What to do
Make an exact copy of all the data.

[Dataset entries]
──────

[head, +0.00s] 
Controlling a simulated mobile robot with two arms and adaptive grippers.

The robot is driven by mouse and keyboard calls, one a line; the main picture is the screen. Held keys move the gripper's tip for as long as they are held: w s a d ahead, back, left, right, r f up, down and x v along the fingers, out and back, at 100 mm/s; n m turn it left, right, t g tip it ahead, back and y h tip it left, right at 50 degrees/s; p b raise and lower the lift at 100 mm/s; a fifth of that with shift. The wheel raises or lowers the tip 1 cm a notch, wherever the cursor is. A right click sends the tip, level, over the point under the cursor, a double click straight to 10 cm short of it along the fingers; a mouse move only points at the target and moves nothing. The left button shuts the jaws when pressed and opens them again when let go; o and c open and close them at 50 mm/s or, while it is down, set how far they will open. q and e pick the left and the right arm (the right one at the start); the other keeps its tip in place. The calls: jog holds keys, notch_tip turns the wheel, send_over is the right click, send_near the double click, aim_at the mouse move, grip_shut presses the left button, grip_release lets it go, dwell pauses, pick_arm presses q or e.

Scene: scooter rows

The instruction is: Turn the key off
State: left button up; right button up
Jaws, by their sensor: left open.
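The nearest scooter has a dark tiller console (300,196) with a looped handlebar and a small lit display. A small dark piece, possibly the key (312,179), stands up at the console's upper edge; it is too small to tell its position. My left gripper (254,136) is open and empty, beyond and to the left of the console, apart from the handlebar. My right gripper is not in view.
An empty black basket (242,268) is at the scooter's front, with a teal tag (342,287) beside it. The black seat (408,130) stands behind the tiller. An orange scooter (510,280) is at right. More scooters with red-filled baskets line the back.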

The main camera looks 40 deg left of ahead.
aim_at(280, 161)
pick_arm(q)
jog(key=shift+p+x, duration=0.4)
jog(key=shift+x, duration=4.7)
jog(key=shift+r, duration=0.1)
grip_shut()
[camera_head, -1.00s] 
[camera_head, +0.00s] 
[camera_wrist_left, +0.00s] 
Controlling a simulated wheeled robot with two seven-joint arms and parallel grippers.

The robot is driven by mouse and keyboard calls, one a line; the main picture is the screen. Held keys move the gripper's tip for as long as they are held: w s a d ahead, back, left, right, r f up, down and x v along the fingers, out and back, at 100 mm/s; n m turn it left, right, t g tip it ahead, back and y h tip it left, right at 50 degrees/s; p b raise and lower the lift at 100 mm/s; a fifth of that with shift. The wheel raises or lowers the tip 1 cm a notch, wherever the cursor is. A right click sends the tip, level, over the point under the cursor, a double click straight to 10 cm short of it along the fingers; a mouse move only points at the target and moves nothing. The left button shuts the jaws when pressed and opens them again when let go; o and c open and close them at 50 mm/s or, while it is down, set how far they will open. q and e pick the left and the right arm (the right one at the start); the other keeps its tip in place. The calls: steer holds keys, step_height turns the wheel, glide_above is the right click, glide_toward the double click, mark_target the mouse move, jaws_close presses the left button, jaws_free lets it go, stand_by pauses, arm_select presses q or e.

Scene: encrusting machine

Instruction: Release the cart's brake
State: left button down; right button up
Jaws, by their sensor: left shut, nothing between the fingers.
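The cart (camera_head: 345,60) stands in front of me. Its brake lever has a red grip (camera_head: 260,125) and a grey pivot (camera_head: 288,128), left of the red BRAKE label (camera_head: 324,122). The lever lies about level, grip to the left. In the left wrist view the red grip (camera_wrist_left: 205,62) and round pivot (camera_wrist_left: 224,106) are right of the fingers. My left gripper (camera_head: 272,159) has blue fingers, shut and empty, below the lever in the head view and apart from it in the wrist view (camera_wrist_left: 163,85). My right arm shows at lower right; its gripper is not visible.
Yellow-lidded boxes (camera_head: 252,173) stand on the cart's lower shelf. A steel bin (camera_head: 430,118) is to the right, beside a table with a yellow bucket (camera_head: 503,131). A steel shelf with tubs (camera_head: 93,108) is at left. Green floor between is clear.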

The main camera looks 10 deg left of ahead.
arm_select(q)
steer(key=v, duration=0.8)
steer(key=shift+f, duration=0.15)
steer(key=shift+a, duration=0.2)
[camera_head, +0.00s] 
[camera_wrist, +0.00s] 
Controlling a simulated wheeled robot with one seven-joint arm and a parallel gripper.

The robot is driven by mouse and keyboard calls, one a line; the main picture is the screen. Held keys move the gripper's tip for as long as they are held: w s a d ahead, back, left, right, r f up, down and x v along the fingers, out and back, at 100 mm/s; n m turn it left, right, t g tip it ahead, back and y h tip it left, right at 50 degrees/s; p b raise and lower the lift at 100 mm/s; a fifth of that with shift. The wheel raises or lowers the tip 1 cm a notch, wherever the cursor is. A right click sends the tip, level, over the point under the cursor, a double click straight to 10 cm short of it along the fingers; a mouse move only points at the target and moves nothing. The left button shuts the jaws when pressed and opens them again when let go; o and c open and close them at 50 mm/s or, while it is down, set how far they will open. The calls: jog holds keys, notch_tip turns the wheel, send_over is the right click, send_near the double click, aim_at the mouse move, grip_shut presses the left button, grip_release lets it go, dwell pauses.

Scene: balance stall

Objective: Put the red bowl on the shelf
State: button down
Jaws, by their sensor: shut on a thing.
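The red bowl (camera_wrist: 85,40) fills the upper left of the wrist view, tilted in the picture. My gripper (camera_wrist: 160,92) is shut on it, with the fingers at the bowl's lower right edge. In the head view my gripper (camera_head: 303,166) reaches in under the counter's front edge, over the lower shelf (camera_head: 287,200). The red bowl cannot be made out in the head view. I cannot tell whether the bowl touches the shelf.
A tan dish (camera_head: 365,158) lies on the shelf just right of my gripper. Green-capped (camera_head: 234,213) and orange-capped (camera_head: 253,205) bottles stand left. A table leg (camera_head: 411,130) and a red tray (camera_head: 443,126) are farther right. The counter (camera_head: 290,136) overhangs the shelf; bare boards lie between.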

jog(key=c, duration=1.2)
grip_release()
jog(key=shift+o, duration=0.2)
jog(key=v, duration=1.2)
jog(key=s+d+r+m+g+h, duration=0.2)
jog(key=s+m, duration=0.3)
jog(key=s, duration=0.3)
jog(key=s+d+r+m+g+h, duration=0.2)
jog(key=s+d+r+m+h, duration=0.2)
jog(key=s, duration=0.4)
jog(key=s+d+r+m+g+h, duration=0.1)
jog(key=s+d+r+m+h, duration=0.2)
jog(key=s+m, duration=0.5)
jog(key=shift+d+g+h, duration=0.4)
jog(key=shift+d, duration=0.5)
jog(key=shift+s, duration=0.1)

──────

Response
[head, +0.00s] 
Controlling a simulated mobile robot with two arms and adaptive grippers.

The robot is driven by mouse and keyboard calls, one a line; the main picture is the screen. Held keys move the gripper's tip for as long as they are held: w s a d ahead, back, left, right, r f up, down and x v along the fingers, out and back, at 100 mm/s; n m turn it left, right, t g tip it ahead, back and y h tip it left, right at 50 degrees/s; p b raise and lower the lift at 100 mm/s; a fifth of that with shift. The wheel raises or lowers the tip 1 cm a notch, wherever the cursor is. A right click sends the tip, level, over the point under the cursor, a double click straight to 10 cm short of it along the fingers; a mouse move only points at the target and moves nothing. The left button shuts the jaws when pressed and opens them again when let go; o and c open and close them at 50 mm/s or, while it is down, set how far they will open. q and e pick the left and the right arm (the right one at the start); the other keeps its tip in place. The calls: jog holds keys, notch_tip turns the wheel, send_over is the right click, send_near the double click, aim_at the mouse move, grip_shut presses the left button, grip_release lets it go, dwell pauses, pick_arm presses q or e.

Scene: scooter rows

The instruction is: Turn the key off
State: left button up; right button up
Jaws, by their sensor: left open.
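The nearest scooter has a dark tiller console (300,196) with a looped handlebar and a small lit display. A small dark piece, possibly the key (312,179), stands up at the console's upper edge; it is too small to tell its position. My left gripper (254,136) is open and empty, beyond and to the left of the console, apart from the handlebar. My right gripper is not in view.
An empty black basket (242,268) is at the scooter's front, with a teal tag (342,287) beside it. The black seat (408,130) stands behind the tiller. An orange scooter (510,280) is at right. More scooters with red-filled baskets line the back.

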The main camera looks 40 deg left of ahead.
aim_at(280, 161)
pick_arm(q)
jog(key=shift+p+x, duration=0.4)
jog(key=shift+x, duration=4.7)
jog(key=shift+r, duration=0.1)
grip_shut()
[camera_head, -1.00s] 
[camera_head, +0.00s] 
[camera_wrist_left, +0.00s] 
Controlling a simulated wheeled robot with two seven-joint arms and parallel grippers.

The robot is driven by mouse and keyboard calls, one a line; the main picture is the screen. Held keys move the gripper's tip for as long as they are held: w s a d ahead, back, left, right, r f up, down and x v along the fingers, out and back, at 100 mm/s; n m turn it left, right, t g tip it ahead, back and y h tip it left, right at 50 degrees/s; p b raise and lower the lift at 100 mm/s; a fifth of that with shift. The wheel raises or lowers the tip 1 cm a notch, wherever the cursor is. A right click sends the tip, level, over the point under the cursor, a double click straight to 10 cm short of it along the fingers; a mouse move only points at the target and moves nothing. The left button shuts the jaws when pressed and opens them again when let go; o and c open and close them at 50 mm/s or, while it is down, set how far they will open. q and e pick the left and the right arm (the right one at the start); the other keeps its tip in place. The calls: steer holds keys, step_height turns the wheel, glide_above is the right click, glide_toward the double click, mark_target the mouse move, jaws_close presses the left button, jaws_free lets it go, stand_by pauses, arm_select presses q or e.

Scene: encrusting machine

Instruction: Release the cart's brake
State: left button down; right button up
Jaws, by their sensor: left shut, nothing between the fingers.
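The cart (camera_head: 345,60) stands in front of me. Its brake lever has a red grip (camera_head: 260,125) and a grey pivot (camera_head: 288,128), left of the red BRAKE label (camera_head: 324,122). The lever lies about level, grip to the left. In the left wrist view the red grip (camera_wrist_left: 205,62) and round pivot (camera_wrist_left: 224,106) are right of the fingers. My left gripper (camera_head: 272,159) has blue fingers, shut and empty, below the lever in the head view and apart from it in the wrist view (camera_wrist_left: 163,85). My right arm shows at lower right; its gripper is not visible.
Yellow-lidded boxes (camera_head: 252,173) stand on the cart's lower shelf. A steel bin (camera_head: 430,118) is to the right, beside a table with a yellow bucket (camera_head: 503,131). A steel shelf with tubs (camera_head: 93,108) is at left. Green floor between is clear.

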The main camera looks 10 deg left of ahead.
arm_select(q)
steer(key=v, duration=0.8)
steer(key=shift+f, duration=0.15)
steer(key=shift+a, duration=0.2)
[camera_head, +0.00s] 
[camera_wrist, +0.00s] 
Controlling a simulated wheeled robot with one seven-joint arm and a parallel gripper.

The robot is driven by mouse and keyboard calls, one a line; the main picture is the screen. Held keys move the gripper's tip for as long as they are held: w s a d ahead, back, left, right, r f up, down and x v along the fingers, out and back, at 100 mm/s; n m turn it left, right, t g tip it ahead, back and y h tip it left, right at 50 degrees/s; p b raise and lower the lift at 100 mm/s; a fifth of that with shift. The wheel raises or lowers the tip 1 cm a notch, wherever the cursor is. A right click sends the tip, level, over the point under the cursor, a double click straight to 10 cm short of it along the fingers; a mouse move only points at the target and moves nothing. The left button shuts the jaws when pressed and opens them again when let go; o and c open and close them at 50 mm/s or, while it is down, set how far they will open. The calls: jog holds keys, notch_tip turns the wheel, send_over is the right click, send_near the double click, aim_at the mouse move, grip_shut presses the left button, grip_release lets it go, dwell pauses.

Scene: balance stall

Objective: Put the red bowl on the shelf
State: button down
Jaws, by their sensor: shut on a thing.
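The red bowl (camera_wrist: 85,40) fills the upper left of the wrist view, tilted in the picture. My gripper (camera_wrist: 160,92) is shut on it, with the fingers at the bowl's lower right edge. In the head view my gripper (camera_head: 303,166) reaches in under the counter's front edge, over the lower shelf (camera_head: 287,200). The red bowl cannot be made out in the head view. I cannot tell whether the bowl touches the shelf.
A tan dish (camera_head: 365,158) lies on the shelf just right of my gripper. Green-capped (camera_head: 234,213) and orange-capped (camera_head: 253,205) bottles stand left. A table leg (camera_head: 411,130) and a red tray (camera_head: 443,126) are farther right. The counter (camera_head: 290,136) overhangs the shelf; bare boards lie between.

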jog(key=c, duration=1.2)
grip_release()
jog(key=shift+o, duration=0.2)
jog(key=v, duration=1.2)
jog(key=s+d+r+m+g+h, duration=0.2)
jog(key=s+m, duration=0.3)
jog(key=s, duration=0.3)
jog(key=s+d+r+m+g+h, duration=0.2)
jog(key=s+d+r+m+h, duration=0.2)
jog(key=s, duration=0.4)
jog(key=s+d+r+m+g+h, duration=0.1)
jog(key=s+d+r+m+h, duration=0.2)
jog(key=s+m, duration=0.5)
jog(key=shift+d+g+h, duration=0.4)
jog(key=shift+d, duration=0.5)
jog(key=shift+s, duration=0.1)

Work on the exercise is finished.